PRODUITS ARTISANAUX ET INDUSTRIELS : ANALYSE DU RÈGLEMENT U.E. VOTÉ PAR LE PARLEMENT EUROPÉEN

Type

Veille juridique

Date de publication

15 septembre 2023

Le 30 mai 2023, dans le cadre d’un trilogue entre la Commission, le Parlement et le Conseil, les instances se sont accordées sur une version de la proposition de Règlement relatif à la protection des indications géographiques pour les produits artisanaux et industriels (« IGPIA »).

Cette proposition a vu le jour après plusieurs années de discussion, notamment entre les représentants de producteurs de produits industriels et artisanaux, les régions européennes et les eurodéputés.

Jusqu’à présent, à l’échelle européenne, seuls les produits agricoles et les denrées alimentaires, ainsi que les vins et les boissons spiritueuses pouvaient bénéficier d’une protection via les indications géographiques (« IG »).

En France, les produits industriels et artisanaux bénéficient d’ores et déjà d’une protection depuis la loi Hamon du 17 mars 2014[1], et plusieurs produits, tels que la charentaise de Charente-Périgord, la porcelaine de Limoges, ou dernièrement le couteau Laguiole, se sont vu reconnaitre une protection sur le territoire français.

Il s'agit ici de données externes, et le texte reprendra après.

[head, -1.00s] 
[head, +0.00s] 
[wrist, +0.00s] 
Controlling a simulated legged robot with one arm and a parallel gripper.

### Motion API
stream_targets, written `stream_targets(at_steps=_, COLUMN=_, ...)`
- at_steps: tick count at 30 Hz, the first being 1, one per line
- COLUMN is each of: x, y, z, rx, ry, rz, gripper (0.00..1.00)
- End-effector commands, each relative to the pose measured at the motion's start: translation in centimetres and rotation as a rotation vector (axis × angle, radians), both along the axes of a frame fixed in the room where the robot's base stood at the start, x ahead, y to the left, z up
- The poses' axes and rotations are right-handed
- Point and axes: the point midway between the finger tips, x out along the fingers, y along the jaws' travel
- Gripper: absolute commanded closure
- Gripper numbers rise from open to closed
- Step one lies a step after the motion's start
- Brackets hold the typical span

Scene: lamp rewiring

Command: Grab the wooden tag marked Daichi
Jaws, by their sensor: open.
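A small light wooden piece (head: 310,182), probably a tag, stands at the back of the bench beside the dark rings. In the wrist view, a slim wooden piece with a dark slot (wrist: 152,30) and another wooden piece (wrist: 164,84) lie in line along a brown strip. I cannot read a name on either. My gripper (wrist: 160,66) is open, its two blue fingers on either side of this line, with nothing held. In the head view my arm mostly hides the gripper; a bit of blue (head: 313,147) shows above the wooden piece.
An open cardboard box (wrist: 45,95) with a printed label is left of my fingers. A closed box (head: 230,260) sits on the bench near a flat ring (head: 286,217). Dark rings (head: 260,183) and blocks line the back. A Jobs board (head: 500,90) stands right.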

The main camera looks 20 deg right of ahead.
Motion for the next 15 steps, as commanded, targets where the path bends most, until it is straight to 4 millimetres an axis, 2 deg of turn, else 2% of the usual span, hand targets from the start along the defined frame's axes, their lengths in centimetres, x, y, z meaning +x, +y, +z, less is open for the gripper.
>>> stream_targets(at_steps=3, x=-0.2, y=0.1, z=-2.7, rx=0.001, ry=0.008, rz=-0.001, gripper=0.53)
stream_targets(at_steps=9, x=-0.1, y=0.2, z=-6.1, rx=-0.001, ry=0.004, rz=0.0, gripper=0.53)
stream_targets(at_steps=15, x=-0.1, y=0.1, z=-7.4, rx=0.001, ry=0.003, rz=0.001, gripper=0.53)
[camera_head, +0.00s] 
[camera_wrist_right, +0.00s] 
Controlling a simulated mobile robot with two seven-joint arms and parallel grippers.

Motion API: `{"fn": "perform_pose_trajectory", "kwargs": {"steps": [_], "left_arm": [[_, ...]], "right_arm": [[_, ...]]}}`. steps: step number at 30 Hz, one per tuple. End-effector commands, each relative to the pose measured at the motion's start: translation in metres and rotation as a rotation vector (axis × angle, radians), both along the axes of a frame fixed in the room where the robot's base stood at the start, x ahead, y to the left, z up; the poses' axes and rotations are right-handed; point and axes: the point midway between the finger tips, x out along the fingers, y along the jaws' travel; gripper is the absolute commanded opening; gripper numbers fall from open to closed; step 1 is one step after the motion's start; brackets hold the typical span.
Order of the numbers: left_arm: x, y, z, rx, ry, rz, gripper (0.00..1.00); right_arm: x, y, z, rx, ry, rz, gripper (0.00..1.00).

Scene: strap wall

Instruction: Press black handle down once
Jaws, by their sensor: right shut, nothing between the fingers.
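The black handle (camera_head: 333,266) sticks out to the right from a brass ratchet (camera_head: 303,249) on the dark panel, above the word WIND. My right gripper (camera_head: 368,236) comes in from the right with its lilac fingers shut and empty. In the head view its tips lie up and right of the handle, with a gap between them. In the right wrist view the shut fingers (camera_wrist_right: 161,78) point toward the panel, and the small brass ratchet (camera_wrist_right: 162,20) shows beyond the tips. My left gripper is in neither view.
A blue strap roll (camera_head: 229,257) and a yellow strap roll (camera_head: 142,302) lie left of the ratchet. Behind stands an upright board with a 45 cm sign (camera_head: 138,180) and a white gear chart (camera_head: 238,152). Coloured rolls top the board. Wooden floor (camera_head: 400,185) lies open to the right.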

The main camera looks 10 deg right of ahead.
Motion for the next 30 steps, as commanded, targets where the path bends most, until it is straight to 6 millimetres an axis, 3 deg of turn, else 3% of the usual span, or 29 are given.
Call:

La proposition de la Commission européenne vise à conférer une protection similaire mais au niveau de l’Union européenne, dans un objectif de valorisation du savoir-faire local et de lutte contre les usages illicites[2].

Le Parlement européen a voté le 12 septembre 2023 la proposition de Règlement avec 616 voix pour, 9 contres et 6 absentions.

Notre FOCUS IP détaille les points clés de la dernière version de proposition du Règlement et vous apporte son éclairage sur son contenu.

 1. Le périmètre de la protection de l’IGPIA 

  • La définition large retenue pour les produits artisanaux et industriels

Le texte définit les produits artisanaux comme « des produits fabriqués soit entièrement à la main, soit à l’aide d’outils manuels ou digital, ou même de moyens mécaniques, pourvu que la contribution manuelle reste une composante importante du produit fini ».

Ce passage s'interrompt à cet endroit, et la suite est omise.